Der Nationalpark Aigüestortes i Estany de Sant Maurici liegt in den katalanischen Pyrenäen. Er wurde 1955 eingerichtet und ist der einzige Nationalpark in der autonomen Region Katalonien.

Der Name Aigüestortes geht auf die Mäander des Riu de Sant Nicolau (span. Río de San Nicolás) zurück und bedeutet so viel wie „gewundene Gewässer“. Estany de Sant Maurici ist der katalanische Name eines Sees im Park, der auf Spanisch Lago de San Mauricio heißt.

Der Nationalpark liegt im zentralen Bereich der Pyrenäen in der Provinz Lleida auf Teilen des Gebiets der Comarcas (Landkreise) Alta Ribagorça, Pallars Sobirà, Pallars Jussà und Val d’Aran. Er umfasst die Gemeindegebiete von Espot und Barruera. Es lassen sich zwei klimatisch verschiedene Regionen unterscheiden. Im Westen (Aigüestortes) herrscht ein atlantisch geprägtes Hochgebirgsklima vor, die Niederschläge fließen in die Zuflüsse des Noguera Ribagorzana. Im Osten ist das Klima eher kontinental, Nebenflüsse des Noguera Pallaresa fließen dem See Estany de Sant Maurici zu.

Der größte Teil des Nationalparks liegt über 1000 m, einige Gipfel sind höher als 3000 m. Es gibt zahlreiche Karseen, die während der Eiszeiten entstanden. Zwei Täler fallen besonders auf: im Westen das Tal des Sant Nicolau mit seinen Wiesen und Mäandern, im Osten das Tal des Riu Escrita mit dem See Estany de Sant Maurici.

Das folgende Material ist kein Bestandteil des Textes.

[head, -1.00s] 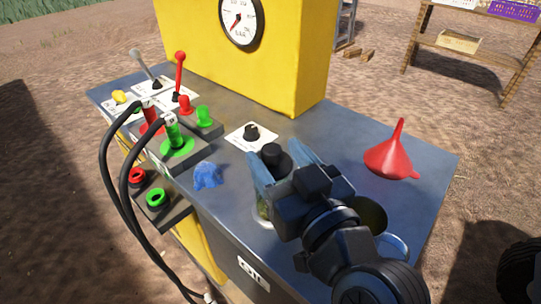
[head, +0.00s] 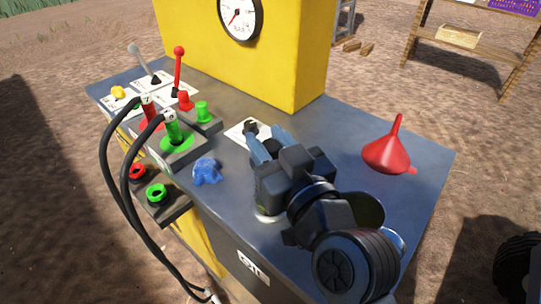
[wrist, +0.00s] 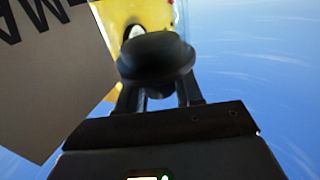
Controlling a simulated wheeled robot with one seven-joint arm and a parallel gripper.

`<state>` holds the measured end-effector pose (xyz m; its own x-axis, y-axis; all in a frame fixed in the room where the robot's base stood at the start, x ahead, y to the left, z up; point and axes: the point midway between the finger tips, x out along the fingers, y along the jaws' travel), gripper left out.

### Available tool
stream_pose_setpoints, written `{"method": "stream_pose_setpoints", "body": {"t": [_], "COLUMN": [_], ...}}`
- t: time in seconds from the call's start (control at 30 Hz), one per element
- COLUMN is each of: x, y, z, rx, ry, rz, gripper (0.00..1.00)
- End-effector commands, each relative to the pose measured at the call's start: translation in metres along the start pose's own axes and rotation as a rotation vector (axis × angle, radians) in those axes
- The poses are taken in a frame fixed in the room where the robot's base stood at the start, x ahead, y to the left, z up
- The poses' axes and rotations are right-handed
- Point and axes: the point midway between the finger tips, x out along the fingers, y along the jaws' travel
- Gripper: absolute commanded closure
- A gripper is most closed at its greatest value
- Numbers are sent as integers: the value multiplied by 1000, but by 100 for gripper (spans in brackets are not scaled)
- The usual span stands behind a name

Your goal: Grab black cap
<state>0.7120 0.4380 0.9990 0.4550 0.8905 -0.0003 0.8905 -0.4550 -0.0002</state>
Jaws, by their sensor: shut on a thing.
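My gripper (head: 270,140) is shut on the black cap (head: 274,147), which sits between its two blue-grey fingers above the table top. In the wrist view the black cap (wrist: 155,55) is a dark, rounded piece with a wider rim, at the ends of the fingers (wrist: 160,97). My gripper and arm hide part of the cap and the table beneath it in the head view.
A black knob on a white plate (head: 238,134) is close beyond the fingers. A blue crumpled cloth (head: 207,171) lies left of the gripper and a red funnel (head: 387,152) to the right. Levers, plugs and hoses crowd the left. A yellow gauge box (head: 285,65) stands behind.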

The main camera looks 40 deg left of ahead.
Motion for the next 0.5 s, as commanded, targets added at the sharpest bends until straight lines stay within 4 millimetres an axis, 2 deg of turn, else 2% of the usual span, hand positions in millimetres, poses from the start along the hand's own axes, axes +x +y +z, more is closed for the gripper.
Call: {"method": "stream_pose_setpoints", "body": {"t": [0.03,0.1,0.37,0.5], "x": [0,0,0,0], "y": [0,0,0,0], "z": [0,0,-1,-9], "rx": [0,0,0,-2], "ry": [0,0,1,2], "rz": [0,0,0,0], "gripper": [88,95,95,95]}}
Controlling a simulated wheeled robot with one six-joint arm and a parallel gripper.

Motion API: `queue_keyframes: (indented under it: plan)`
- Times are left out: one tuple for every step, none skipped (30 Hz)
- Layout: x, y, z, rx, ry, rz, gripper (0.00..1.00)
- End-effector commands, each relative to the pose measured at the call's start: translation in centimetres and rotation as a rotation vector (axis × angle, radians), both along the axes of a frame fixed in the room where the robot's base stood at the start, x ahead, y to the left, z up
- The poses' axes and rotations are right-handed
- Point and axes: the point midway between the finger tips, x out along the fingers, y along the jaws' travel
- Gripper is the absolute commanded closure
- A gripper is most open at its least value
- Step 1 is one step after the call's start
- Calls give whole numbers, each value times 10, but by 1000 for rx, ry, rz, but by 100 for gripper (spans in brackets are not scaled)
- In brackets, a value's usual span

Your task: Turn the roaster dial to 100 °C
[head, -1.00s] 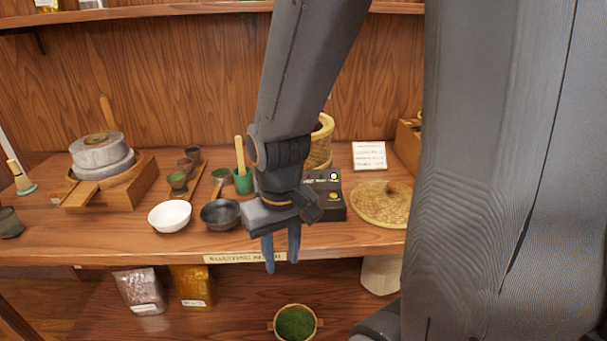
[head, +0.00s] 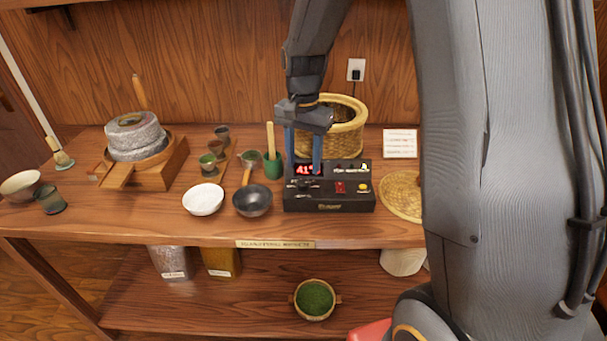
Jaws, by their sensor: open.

Wegen der großen Höhenunterschiede im Nationalpark gibt es viele unterschiedliche Ökosysteme: Wiesen, Äcker, sommergrüne Laubwälder in den unteren Lagen, immergrüne Nadelwälder in mittleren Lagen, Almwiesen und Felsen in den höchsten Lagen. Da der Nationalpark teilweise schwer zugänglich und schon seit vielen Jahren geschützt ist, blieben seine Pflanzen- und Tierwelt in einem relativ ursprünglichen Zustand. Dennoch hat der Mensch auch hier Spuren hinterlassen. Das Schutzgebiet wird heute für den Tourismus und die Weidewirtschaft genutzt. Seine Seen dienen als Reservoir für Wasserkraftwerke.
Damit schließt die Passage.